Victor was one of three children. “We are from the Victor line,” according to Joey. “He used to live in Buen Retiro outside Silay, but when his wife, Filomena Maquiling, passed away after bearing 12 children — one of them was Jose, my grandfather — he decided to build this house as a city home.”
The house is a Spanish colonial-era bahay na bato with foundation posts made out of trunks of balayong, but there are some deviations from the typical one: The ground-floor walls, instead of using stone, are in concrete, reflecting American influence. The floors are in wood instead of stone because in lieu of using it as a carriage depot, the lower floor was used for office and living quarters. There’s a foyer to receive and process guests, encargados and messengers and on both sides of this vestibule are three rooms each with one that was used as Victor’s office and the others for the boys’ bedrooms.
Close family ties were always a priority, a tradition that is observed to this day when grand family reunions of up to 500.
Another difference is the use of galvanized iron for the roof instead of tiles, indicative of the 19th-century trend from Manila after the use of tiles was discouraged due to the aftermath of the 1880 earthquakes.
Dominating the back of the foyer is a staircase that splits to the left and right from a landing, or descanso, where ladies, with their long, elaborate gowns typically rest before completing the ascent to the second floor. Above the staircase is a portrait of Victor, a reminder of the old days when he would be there watching as guests arrived from below.
The second floor has all the bahay-na-bato features ideal for tropical living, done in wood with four-meter-high ceilings, wide windows to bring the air and light in, supplemented by ventanilla balustrades below the windows. The layout is the same as below, with the sala flanked by three bedrooms on each side. From the sala one can look out to the main street.
Lourdes Gaston Dalupan, a fourth-generation descendant, once recalled how in the years immediately preceding WWII, she would come during Lent and “standing by the wide living room window, holding lighted candles, to watch the slow-moving carossas that depicted in stately procession the dramatic stages of the Passion and Death of Christ. The elders, overcome with religious fervor, would intone prayers under their breath or speak in hushed voices.”
Rituals like this were part of the traditions observed by the original patriarch, whose typical day would begin with a visit to Silay church to hear mass and pray his devotions and novenas.
Another recollection was how Victor’s daughter, Asuncion, would mischievously paint pigeons to transform them into exotic-looking birds and release them from the same window into the town plaza, delighting as well as baffling Silaynons with the sudden appearance of “rare” birds.
We could almost see these family members again coming to life as we admired the calado tracery above the walls, a feature that repeats in the bedrooms during a time when the sound of conversation flowed between rooms that all had connecting doors, “suggesting the Filipino concept of privacy: A separation of areas but not a shutting off of light, air, sound or people.”

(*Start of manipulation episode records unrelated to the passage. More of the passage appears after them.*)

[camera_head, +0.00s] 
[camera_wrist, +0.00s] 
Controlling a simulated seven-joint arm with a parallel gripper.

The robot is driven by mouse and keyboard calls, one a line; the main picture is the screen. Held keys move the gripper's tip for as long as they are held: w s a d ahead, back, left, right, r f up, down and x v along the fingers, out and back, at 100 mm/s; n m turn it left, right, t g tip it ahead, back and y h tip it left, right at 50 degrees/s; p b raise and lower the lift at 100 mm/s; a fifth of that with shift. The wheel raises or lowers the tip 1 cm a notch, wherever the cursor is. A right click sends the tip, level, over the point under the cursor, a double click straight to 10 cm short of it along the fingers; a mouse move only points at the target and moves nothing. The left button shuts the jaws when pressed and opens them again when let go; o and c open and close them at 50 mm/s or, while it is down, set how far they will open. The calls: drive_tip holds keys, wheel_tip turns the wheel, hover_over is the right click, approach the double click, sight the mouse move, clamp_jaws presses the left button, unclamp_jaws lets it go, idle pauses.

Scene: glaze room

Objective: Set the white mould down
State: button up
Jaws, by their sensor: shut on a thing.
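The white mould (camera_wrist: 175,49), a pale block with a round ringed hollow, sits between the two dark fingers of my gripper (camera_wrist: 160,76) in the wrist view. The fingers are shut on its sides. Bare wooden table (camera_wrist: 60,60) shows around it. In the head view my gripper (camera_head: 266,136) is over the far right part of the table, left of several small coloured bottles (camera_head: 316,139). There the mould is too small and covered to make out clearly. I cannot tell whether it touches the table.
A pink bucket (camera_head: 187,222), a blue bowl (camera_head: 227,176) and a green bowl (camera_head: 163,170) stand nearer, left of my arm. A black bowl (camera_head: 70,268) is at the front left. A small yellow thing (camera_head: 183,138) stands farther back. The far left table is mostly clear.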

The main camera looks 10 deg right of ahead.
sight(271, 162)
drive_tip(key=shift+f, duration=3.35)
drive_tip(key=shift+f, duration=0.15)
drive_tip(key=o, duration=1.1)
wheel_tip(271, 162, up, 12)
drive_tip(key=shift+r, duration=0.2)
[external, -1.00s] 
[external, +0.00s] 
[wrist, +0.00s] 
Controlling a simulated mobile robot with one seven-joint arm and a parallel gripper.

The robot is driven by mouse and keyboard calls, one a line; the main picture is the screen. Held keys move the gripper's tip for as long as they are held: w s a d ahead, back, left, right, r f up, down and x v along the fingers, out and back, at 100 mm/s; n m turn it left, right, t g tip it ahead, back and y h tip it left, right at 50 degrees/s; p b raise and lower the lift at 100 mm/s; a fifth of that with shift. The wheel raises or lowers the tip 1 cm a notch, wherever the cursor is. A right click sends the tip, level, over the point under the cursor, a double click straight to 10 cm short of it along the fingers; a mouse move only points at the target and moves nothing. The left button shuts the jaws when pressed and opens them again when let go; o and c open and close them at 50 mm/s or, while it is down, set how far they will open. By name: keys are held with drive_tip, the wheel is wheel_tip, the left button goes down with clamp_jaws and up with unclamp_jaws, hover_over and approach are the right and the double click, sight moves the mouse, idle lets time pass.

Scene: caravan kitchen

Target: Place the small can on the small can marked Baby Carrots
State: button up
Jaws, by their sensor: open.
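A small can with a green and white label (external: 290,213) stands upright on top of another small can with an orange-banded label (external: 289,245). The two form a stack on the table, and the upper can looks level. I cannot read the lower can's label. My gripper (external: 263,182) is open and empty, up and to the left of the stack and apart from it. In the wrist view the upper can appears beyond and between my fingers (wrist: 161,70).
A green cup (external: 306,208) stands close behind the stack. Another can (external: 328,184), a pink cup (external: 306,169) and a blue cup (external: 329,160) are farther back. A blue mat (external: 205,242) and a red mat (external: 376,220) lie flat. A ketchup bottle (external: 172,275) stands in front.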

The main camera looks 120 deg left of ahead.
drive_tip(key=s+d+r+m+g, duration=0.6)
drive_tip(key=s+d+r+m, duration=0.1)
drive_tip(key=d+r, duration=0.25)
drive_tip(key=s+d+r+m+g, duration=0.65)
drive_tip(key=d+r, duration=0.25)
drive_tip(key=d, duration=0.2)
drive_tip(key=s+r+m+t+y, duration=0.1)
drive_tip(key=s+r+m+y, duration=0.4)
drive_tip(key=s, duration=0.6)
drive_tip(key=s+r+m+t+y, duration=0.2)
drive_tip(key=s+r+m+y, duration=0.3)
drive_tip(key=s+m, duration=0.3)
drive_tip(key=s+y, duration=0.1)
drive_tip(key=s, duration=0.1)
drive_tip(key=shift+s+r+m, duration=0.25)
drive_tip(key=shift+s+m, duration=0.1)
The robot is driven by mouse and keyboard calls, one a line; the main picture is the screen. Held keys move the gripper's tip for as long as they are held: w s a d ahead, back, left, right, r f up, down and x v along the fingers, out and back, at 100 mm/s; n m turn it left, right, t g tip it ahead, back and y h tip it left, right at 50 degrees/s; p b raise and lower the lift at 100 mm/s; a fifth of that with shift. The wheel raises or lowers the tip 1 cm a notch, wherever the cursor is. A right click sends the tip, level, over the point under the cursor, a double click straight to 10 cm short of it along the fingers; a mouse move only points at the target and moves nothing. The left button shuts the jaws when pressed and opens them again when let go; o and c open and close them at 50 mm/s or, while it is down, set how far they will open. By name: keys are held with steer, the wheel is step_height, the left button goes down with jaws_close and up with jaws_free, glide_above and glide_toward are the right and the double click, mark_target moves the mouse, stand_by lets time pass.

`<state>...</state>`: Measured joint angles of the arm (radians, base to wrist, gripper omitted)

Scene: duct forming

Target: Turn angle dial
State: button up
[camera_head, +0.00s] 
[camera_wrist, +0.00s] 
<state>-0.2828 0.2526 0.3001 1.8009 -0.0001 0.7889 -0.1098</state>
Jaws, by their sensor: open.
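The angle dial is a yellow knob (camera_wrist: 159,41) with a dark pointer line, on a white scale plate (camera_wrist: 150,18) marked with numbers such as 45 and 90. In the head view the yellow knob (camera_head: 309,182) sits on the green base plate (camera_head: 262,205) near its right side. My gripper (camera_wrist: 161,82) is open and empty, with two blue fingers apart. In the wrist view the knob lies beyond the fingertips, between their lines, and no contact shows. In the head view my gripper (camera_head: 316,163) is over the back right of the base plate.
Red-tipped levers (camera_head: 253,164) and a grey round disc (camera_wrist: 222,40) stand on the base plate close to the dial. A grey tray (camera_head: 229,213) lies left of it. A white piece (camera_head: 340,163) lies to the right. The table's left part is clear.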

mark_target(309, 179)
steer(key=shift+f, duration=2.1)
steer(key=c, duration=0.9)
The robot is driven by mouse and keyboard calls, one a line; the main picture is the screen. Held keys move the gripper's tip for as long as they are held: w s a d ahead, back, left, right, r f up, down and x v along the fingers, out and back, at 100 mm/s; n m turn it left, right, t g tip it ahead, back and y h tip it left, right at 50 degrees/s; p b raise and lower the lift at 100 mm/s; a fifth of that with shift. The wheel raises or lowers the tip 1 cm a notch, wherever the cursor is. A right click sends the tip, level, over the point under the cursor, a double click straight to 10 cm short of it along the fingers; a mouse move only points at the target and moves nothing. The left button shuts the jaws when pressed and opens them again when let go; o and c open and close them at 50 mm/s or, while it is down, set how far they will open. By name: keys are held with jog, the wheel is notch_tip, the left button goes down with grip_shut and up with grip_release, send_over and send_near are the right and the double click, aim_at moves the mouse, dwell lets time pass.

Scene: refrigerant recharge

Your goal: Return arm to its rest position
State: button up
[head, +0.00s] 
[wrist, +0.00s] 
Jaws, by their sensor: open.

Proceeding to the comedor at the back, a long table with a chandelier above and plateras on the side displaying fine china, silver and crystal brought back those festive dinner parties when the principalia, the clergy and town officials would come to celebrate with the Gastons, reflecting a lifestyle of gracious entertaining.
Behind the dining area is an open-air pantaw with stairs leading to the ground level, giving servants their own access to the house without being seen by the guests. This would also be the area where workers from the hacienda would gather to help in preparing for the party, from cooking to washing dishes. You could almost smell the fragrant inasal and lechon being roasted for the big feast.
As we were about to conclude our visit, we espied luggage in one of the bedrooms, bringing to light another tale when Victor’s son, Jose, was packing to leave for studies in the US in 1906, a painful decision that the father was not at ease with. Close family ties were always a priority, a tradition that is observed to this day when grand family reunions of up to 500 are regularly held with Gastons attending from all over the world. The doting parent that Victor was, he had a lingering concern: “Would Jose find enough rice to eat?” Despite all the assurances that he would, as he was locking his leather trunk, the looming presence of the grand patriarch came into view, proffering a bag of the grain, saying: “Esto es, por si acaso, no podras encontrar arroz en seguida al llegar alli (This is for, just in case, you don’t find rice right away upon arriving there).”